Reflection for Sunday 18th July 2021 by the Rev'd Russell Duncan

Submitted by Dean on Thu, 15/07/2021 - 16:37

Jesus had compassion for them.

However exciting and exhilarating large crowds may be, most of us will not choose to be there for extended periods. I have happy memories of the annual fireworks on Princes Street marking the end of the Edinburgh International Festival or being in London for the Queen’s Diamond Jubilee celebrations. Less so being on a crowded train which has broken down or going through security at a busy international airport. You will have your own.

Today’s gospel from Mark is full of action. People are returning, gathering, telling, hurrying and arriving. They are also crossing, rushing, bringing, begging and touching. It all sounds chaotic. There was no real place to withdraw, to relax or eat.

What struck me was that Jesus chose to remain among this chaos however hungry and tired he was.  Not only did he begin to teach them  - although we are not told what - but also to heal those in need. He shows himself to be the good shepherd. This is directly opposite to the shepherds in our first reading from Jeremiah. They destroyed and scattered. Instead, Jesus is moved by love and compassion rather than lording his authority over them.

I was reminded that compassion literally means “to suffer together”.

Emotion researchers define compassion as “the feeling that arises when we are confronted with another’s suffering and feel motivated to relieve that suffering”.  It is more than being sympathetic, showing pity for the sufferings or misfortunes of others or even being empathetic. There is something that touches our hearts deeply and makes us want to respond.

In his book, The Way of the Heart, the late Dutch Roman Catholic priest, Henri Nouwen writes “Let us not underestimate how hard it is to be compassionate. Compassion is hard because it requires the inner Disposition to go with others to the place where they are weak, vulnerable, lonely and broken. But this is not our spontaneous response. What we desire most is to do away with suffering by fleeing from it or finding a quick cure for it”.

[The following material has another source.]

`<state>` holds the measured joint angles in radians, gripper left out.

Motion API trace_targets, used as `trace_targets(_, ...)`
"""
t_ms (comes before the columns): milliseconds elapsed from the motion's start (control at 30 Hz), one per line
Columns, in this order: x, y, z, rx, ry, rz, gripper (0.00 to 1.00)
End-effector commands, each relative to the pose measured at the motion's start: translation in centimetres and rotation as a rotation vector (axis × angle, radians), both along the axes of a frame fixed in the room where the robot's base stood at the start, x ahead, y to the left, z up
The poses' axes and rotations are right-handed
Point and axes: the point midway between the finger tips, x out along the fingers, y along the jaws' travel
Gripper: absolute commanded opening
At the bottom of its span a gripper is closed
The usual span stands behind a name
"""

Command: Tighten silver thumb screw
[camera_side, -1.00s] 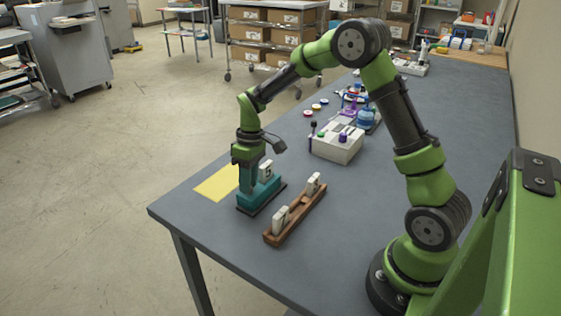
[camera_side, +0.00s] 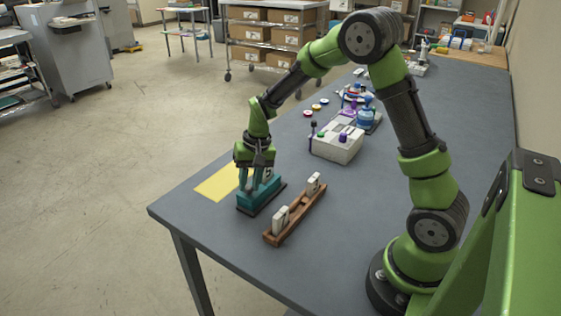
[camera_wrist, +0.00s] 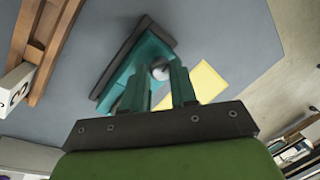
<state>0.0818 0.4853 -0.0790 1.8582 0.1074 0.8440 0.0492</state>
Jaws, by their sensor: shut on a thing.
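A teal fixture (camera_side: 262,197) on a dark base stands near the table's front left edge; it also shows in the wrist view (camera_wrist: 124,78). The silver thumb screw (camera_wrist: 160,71) is a small round shiny head at the fixture in the wrist view. In the side view I cannot make it out. My gripper (camera_side: 257,183) points down over the fixture. In the wrist view its two fingers (camera_wrist: 158,78) are on either side of the screw head and shut on it.
A brown wooden rack (camera_side: 297,216) with white labelled blocks stands just right of the fixture. A yellow sheet (camera_side: 216,184) lies to its left. A pale box (camera_side: 336,146) with coloured knobs is farther back. The front table edge is close.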

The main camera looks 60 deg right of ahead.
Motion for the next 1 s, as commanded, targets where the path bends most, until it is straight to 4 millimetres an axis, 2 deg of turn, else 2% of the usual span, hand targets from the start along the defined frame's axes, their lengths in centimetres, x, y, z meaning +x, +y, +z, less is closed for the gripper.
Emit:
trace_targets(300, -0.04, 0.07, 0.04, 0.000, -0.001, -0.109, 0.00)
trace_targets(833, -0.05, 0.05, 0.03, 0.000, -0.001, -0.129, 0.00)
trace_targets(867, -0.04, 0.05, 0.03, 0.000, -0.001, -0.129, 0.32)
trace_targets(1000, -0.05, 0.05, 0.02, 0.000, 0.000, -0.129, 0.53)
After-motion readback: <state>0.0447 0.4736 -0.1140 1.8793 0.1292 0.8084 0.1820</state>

As human beings, we all have needs of various kinds, physical, emotional and spiritual to name but a few. Whether we like it or not and however much it may go against our inbuilt desire to be independent, there are times, I know, when we realise our need and have to ask for some help or assistance. When I go home most weeks to see my elderly mother I see something of that compassion which her carers, morning and evening, show daily towards her. It allows her to continue to live at home with dignity and greater independence.

Today we are encouraged to bring our needs to the living Christ who knows them even before we ask.  They may not always be met in the way we want, but a way forward will hopefully be shown.

May God give us hearts which are compassionate. May we be aware of our own brokenness and willing to reach out to those around us. And may those re-assuring words from the psalmist (Psalm 145:8-9) “The Lord is gracious and merciful, slow to anger and abounding in steadfast love. The Lord is good to all and his compassion is over all that he has made” ring in our ears and hearts this week.

Lord Jesus, you know our needs even before we speak.

We bring them into your healing presence.

Make us sensitive to the needs of others so that we may bring that same

healing presence and power into their lives.